KİTABIN ADI : Büyük Satranç Tahtası
YAYINEVİ VE ADRESİ : Sabah Kitapları
BASIM TARİHİ : ARALIK 1998
KİTABIN YAYIM MAKSADI: Avrasya Kıtasını ve üzerinde gerçekleşen siyasi oyunları açıklama
Kitabın Özeti
Amerika Birleşik devletlerinin Avrasya’nın tümü için bütünleşmiş kapsamlı ve uzun vadeli bir Jeostrateji oluşturmasının zamanı gelmiştir. Çünkü A.B.D. bu gün tek süper güçtür ve Avrasya da yerkürenin merkezi arenasıdır. Dünya devleti olmanın yolu da Avrasya üzerinde kontrol sahibi olmaktan geçer. Böyle olunca Avrasya üzerinde etkinlik kazanmak yolunda çalışmak esastır.
Hal böyle olunca Büyük Satranç Tahtası özetle Avrasya Bölgesi, başlıca oyuncular ise A.B.D., Rusya, Fransa, Almanya, Çin, Japonya, İran, Türkiye’dir. İngiltere’nin bugünkü durumu ile muhtemel yeni oluşumda (Avrasya üzerinde) dikkate değer bir etkinlik göstermeyeceği değerlendirilmektedir.
Avrasya bölgesi Batıda Atlas Okyanusu, Doğuda Kuzey Pasifik Okyanusu, Güney-de Hint Okyanusu, Kuzeyde is Kuzey buz denizi ve Arctica bölgesi ile çevrilidir.
Avrasya bölgesinin Asya kıtası bölümünde etkin güçlerin başlıcaları Çin, Japon-ya ve Rusya’dır. Azerbaycan petrolleri bu bölge için stratejik öneme sahiptir. Karadeniz ve Hazar civarı (Kafkasya) özetle istikrarsız küçük devletlerden oluşmakla, Avrupa’nın Balkanlar bölgesine benzemektedir. Bu bölge büyük miktar etnik grup içermektedir.

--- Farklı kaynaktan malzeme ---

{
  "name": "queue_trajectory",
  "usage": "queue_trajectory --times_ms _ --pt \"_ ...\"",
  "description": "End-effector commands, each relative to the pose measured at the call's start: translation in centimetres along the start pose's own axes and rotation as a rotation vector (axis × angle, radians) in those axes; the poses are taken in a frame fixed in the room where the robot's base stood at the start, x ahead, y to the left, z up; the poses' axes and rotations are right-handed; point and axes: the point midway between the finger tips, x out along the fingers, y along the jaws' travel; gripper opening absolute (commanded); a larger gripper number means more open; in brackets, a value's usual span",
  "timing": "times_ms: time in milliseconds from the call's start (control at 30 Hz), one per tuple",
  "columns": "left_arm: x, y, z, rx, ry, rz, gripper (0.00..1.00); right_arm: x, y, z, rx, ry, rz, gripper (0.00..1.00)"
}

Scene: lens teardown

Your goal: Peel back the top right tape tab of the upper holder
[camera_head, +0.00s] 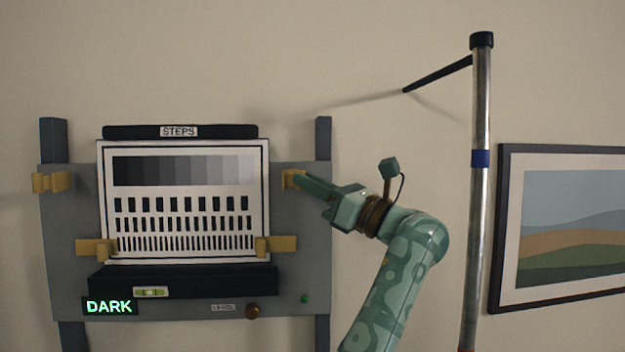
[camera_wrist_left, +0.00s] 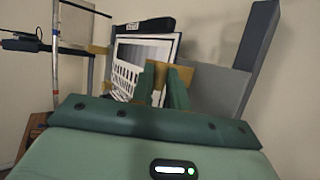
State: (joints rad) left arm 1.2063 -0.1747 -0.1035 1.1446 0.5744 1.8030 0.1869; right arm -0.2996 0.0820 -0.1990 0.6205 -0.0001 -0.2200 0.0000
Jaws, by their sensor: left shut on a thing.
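The upper holder is a grey panel (camera_head: 70,285) on the wall with a framed test chart (camera_head: 185,196) under a bar marked STEPS. The top right tape tab (camera_head: 289,180) is tan and sits at the chart's upper right edge. My left gripper (camera_head: 299,180) is shut on this tab, and the fingers hide part of it. In the left wrist view the tab (camera_wrist_left: 187,72) shows at the fingertips (camera_wrist_left: 162,84), with the chart (camera_wrist_left: 128,78) behind. The lower left tab (camera_head: 97,248) and lower right tab (camera_head: 276,245) overlap the chart's edges. My right gripper is not in view.
A dark ledge (camera_head: 215,280) with a small level crosses below the chart, near a lit DARK sign (camera_head: 109,306) and a brown knob (camera_head: 253,311). A metal pole (camera_head: 480,220) with a black side arm stands right of my arm. A framed landscape (camera_head: 570,225) hangs beyond it.

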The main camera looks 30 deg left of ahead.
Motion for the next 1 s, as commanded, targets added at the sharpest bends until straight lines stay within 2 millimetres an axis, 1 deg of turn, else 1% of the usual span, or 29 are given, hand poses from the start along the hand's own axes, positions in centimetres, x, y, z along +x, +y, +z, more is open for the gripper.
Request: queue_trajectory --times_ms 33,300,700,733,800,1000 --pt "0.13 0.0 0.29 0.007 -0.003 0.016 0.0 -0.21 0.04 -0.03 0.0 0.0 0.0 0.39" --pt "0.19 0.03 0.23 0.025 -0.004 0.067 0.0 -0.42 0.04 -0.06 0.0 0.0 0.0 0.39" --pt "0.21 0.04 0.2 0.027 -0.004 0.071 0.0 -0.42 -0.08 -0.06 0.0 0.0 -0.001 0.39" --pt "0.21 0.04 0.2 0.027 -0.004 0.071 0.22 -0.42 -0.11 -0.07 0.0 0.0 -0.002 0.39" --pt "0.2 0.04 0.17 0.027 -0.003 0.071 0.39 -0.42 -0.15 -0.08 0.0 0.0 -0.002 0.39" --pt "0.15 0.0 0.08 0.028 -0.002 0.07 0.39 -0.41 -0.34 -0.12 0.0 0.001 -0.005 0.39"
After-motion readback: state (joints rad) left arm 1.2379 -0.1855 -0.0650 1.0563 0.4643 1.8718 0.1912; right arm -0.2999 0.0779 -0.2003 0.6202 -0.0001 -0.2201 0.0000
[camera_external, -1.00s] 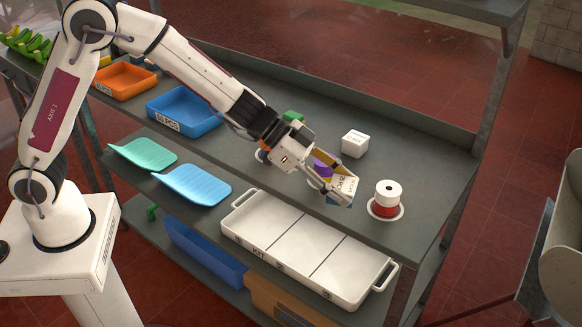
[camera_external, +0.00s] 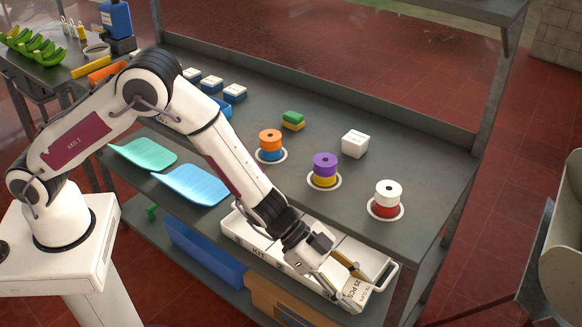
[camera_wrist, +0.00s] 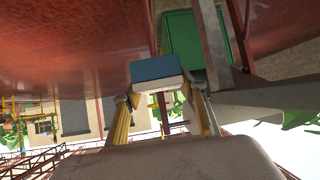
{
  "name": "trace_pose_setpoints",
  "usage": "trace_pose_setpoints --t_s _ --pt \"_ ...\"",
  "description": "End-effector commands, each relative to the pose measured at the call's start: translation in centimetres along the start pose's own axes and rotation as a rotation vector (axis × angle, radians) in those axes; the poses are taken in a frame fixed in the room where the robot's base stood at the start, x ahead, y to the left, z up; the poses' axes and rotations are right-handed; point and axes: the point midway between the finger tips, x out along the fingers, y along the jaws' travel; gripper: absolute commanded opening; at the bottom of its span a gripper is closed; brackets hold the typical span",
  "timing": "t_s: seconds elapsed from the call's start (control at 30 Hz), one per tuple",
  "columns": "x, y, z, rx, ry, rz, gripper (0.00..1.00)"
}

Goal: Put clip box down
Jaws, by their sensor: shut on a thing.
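The clip box (camera_external: 359,293) is white with a "25 PCS" label and is tilted. My gripper (camera_external: 343,284) is shut on it, over the front right end of the white kit tray (camera_external: 376,262). I cannot tell from this view whether the box touches the tray. The arm and gripper hide part of the tray's middle and right compartments. In the wrist view the clip box (camera_wrist: 157,70) shows its blue face and a white side between the yellow-padded fingers.
Spool stacks of orange and blue (camera_external: 269,145), purple and yellow (camera_external: 324,170), and white and red (camera_external: 387,200) stand behind the tray. A white block (camera_external: 355,144) and a green-yellow block (camera_external: 292,120) lie farther back. Blue (camera_external: 190,184) and teal (camera_external: 143,153) chutes are at left.

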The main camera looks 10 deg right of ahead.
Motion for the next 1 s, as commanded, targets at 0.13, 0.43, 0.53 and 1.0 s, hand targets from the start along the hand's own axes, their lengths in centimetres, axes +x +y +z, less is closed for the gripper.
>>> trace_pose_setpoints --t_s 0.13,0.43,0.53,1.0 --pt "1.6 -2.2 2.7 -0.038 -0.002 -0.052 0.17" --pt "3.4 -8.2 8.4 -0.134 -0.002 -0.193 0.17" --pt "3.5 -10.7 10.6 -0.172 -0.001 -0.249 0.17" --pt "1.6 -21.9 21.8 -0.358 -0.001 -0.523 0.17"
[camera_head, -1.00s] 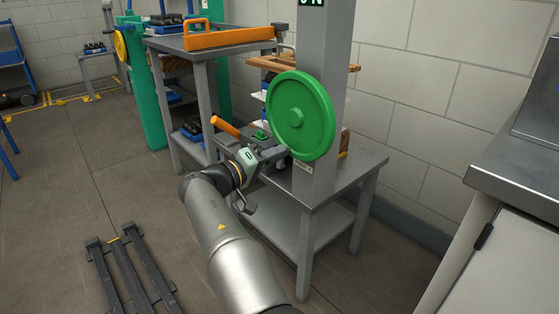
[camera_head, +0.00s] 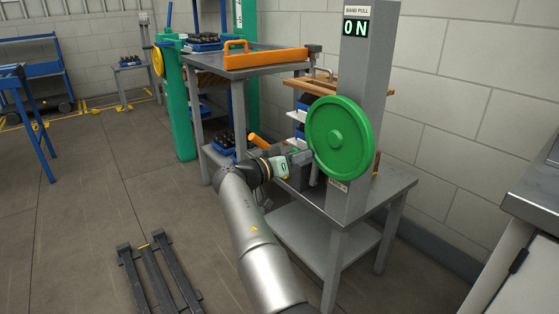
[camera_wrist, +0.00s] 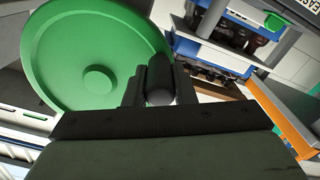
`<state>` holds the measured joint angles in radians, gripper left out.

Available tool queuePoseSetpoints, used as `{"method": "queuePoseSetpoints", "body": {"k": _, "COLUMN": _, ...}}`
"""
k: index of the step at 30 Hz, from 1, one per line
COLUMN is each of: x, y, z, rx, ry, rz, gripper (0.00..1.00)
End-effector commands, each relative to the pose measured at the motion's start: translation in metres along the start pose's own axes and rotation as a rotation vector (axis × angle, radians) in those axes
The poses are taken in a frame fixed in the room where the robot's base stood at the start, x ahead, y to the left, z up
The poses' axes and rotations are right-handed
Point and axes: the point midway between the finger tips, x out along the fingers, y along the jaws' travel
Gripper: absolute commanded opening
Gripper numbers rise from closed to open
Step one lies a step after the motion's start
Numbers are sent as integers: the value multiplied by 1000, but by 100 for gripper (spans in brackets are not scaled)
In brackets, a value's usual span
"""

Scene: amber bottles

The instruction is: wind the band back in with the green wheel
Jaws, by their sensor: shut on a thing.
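The green wheel (camera_head: 340,138) is mounted upright on the grey post (camera_head: 372,75) of a small stand. My gripper (camera_head: 309,157) is at the wheel's left rim. In the wrist view my gripper (camera_wrist: 160,88) is shut on a dark, rounded handle (camera_wrist: 160,70) beside the wheel's rim, and the wheel (camera_wrist: 95,55) fills the upper left. How the handle joins the wheel is hidden. The sign (camera_head: 356,28) at the top of the post reads ON under a BAND PULL label. I cannot make out the band.
A dark rack (camera_head: 158,275) lies on the floor at the lower left. A metal-topped counter (camera_head: 535,195) stands at the right. The floor at the left is mostly open.

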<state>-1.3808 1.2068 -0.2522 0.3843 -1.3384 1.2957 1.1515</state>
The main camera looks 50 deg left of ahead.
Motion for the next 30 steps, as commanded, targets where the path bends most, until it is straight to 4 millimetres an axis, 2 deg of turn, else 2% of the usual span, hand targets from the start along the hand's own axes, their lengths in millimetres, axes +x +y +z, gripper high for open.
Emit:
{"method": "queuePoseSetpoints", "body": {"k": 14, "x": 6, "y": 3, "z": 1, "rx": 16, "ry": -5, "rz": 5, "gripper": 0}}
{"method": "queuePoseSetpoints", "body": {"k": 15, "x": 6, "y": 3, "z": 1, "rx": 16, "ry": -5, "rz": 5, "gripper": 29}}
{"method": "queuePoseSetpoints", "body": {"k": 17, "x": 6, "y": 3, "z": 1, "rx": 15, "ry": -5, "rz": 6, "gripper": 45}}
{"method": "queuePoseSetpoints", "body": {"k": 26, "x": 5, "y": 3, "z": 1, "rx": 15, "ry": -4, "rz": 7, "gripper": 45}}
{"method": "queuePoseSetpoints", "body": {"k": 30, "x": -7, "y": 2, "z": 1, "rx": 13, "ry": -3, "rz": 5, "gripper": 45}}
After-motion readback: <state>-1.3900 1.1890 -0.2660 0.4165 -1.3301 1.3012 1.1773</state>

Kazakistan : (nüfus 17.4 milyon; %41.9 Kazak, %37 Rus, diğerleri Ukraynalı, Alman, Özbek, Tatar ve diğerleri), Kırgızistan : (4.8 milyon nüfus %52.4 Kırgız, %21.9 Özbek, %2.5 Ukraynalı, %2.4 Alman ve %8.3diğerleri), Tacikistan : (6.2 milyon nüfus; %64.9 Tacik,%25 Özbek,%3.5 Rus,%6.6 diğerleri).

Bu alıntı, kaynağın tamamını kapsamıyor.